Write out each line from the data below that includes the word "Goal".
----
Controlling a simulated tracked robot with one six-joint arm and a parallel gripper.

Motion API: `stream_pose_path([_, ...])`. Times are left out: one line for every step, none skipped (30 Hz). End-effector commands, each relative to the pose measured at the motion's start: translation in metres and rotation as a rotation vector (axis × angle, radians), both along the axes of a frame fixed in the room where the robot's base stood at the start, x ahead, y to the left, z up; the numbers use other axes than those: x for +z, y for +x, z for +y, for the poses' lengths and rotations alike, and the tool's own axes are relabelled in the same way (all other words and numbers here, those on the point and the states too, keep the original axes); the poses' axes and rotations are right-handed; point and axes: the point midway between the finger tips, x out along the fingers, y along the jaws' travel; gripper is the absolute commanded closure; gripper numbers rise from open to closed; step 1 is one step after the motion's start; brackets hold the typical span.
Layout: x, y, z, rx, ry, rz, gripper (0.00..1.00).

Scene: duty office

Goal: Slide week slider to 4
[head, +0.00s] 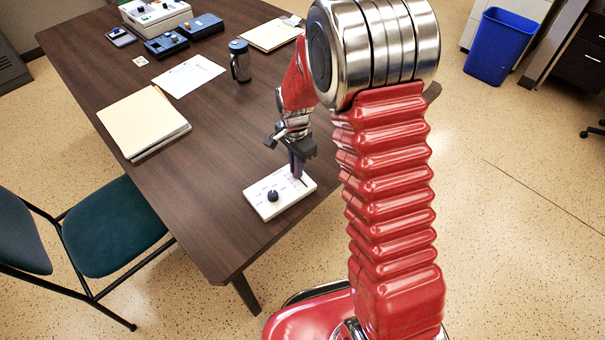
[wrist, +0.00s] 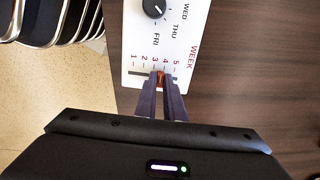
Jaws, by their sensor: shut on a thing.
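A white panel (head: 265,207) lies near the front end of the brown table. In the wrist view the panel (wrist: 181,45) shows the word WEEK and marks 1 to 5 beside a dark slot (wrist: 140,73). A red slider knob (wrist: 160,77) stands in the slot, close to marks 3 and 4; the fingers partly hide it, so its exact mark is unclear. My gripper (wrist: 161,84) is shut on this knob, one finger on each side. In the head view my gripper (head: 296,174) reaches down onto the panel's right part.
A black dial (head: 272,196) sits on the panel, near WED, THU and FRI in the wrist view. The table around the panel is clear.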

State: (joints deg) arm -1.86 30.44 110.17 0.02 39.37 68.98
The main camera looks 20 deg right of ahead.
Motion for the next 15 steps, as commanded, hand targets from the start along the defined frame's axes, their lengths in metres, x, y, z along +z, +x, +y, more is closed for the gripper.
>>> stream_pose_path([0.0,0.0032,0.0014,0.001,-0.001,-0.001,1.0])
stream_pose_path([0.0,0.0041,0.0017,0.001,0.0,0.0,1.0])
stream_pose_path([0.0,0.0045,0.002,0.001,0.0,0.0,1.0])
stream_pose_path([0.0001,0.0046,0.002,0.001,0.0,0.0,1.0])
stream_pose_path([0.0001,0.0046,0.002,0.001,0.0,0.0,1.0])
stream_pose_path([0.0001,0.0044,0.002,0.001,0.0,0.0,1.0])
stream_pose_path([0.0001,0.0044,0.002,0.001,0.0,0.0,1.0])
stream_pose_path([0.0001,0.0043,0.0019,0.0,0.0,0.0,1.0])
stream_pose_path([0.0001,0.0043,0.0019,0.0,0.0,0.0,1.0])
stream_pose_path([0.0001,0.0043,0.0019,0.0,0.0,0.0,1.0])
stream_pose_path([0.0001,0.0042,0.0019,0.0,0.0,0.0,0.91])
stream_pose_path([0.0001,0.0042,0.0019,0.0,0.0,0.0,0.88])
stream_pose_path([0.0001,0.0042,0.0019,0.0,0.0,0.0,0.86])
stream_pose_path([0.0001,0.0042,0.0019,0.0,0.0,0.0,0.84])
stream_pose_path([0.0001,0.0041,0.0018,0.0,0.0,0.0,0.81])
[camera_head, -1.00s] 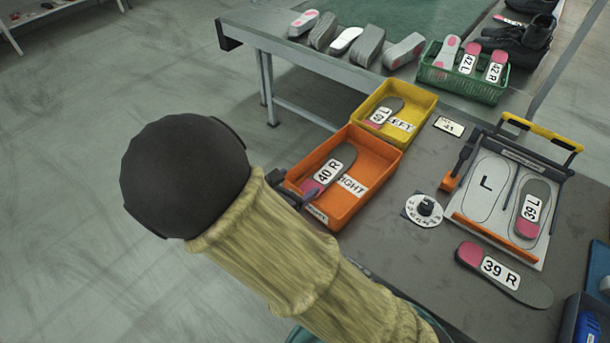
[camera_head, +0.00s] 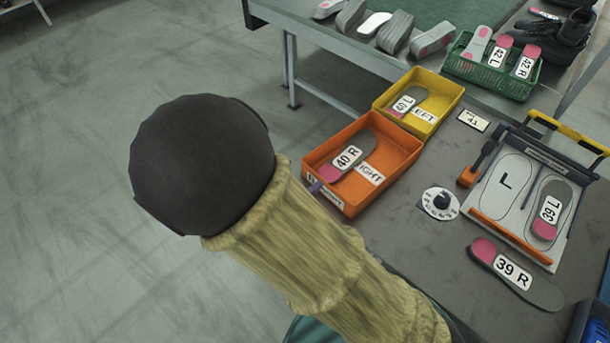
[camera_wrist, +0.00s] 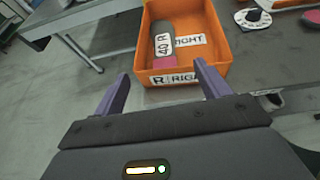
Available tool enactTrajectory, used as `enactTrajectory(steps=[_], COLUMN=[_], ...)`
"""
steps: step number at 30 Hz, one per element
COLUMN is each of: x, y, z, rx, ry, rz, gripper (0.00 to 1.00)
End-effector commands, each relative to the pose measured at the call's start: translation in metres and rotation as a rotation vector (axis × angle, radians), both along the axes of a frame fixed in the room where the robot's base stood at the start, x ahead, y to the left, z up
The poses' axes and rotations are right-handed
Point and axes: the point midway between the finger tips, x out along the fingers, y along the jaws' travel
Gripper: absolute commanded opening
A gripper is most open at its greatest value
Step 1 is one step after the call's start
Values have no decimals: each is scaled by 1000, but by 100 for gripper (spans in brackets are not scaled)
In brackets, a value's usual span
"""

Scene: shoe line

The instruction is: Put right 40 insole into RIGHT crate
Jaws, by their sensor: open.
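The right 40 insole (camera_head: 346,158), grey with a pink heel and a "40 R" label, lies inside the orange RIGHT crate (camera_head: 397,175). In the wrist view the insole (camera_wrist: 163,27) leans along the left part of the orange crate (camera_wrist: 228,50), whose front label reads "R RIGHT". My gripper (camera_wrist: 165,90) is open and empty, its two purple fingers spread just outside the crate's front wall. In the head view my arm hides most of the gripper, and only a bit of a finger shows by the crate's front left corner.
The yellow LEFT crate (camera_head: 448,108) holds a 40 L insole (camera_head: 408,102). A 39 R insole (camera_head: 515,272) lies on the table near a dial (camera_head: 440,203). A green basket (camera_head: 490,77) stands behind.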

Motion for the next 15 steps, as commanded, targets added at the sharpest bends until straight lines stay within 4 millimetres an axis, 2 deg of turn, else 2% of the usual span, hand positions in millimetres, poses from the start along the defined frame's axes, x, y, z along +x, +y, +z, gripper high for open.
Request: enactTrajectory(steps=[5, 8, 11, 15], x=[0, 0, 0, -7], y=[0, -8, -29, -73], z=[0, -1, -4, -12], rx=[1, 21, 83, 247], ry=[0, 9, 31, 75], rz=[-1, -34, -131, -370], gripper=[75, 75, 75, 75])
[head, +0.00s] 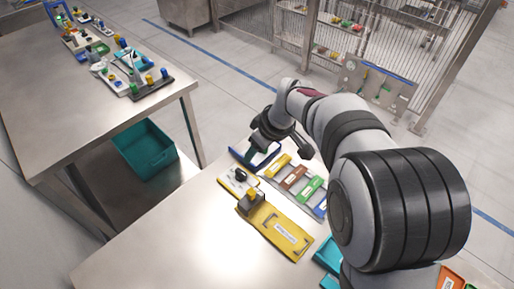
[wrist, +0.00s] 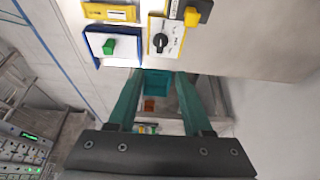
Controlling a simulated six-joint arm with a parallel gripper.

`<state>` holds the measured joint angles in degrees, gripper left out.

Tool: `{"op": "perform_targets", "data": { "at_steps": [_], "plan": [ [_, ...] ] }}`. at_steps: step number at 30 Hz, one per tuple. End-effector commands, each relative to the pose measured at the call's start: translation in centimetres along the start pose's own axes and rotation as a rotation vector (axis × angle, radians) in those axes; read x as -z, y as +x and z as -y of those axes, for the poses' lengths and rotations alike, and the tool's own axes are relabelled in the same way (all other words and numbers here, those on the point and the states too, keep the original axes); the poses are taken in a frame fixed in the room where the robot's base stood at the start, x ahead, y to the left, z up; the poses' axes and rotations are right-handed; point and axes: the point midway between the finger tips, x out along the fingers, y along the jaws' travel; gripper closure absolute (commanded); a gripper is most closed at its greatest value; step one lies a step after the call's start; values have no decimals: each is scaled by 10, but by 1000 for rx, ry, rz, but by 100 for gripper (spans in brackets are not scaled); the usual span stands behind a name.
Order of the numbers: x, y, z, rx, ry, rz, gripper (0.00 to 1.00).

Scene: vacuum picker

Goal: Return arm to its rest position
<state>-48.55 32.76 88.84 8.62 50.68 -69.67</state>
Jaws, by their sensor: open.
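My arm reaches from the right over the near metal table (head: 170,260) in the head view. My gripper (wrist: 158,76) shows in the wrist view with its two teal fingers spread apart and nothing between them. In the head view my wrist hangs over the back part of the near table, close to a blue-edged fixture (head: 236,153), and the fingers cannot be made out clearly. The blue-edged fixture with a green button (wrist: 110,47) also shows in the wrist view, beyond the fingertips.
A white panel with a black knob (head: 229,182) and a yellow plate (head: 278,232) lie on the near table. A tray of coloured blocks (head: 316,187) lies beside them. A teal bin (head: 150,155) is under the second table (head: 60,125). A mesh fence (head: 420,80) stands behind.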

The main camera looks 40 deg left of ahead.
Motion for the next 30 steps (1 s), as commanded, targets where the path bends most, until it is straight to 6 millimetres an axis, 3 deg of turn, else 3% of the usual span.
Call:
----
Written response:
Goal: Slide week slider to 4
Goal: Return arm to its rest position

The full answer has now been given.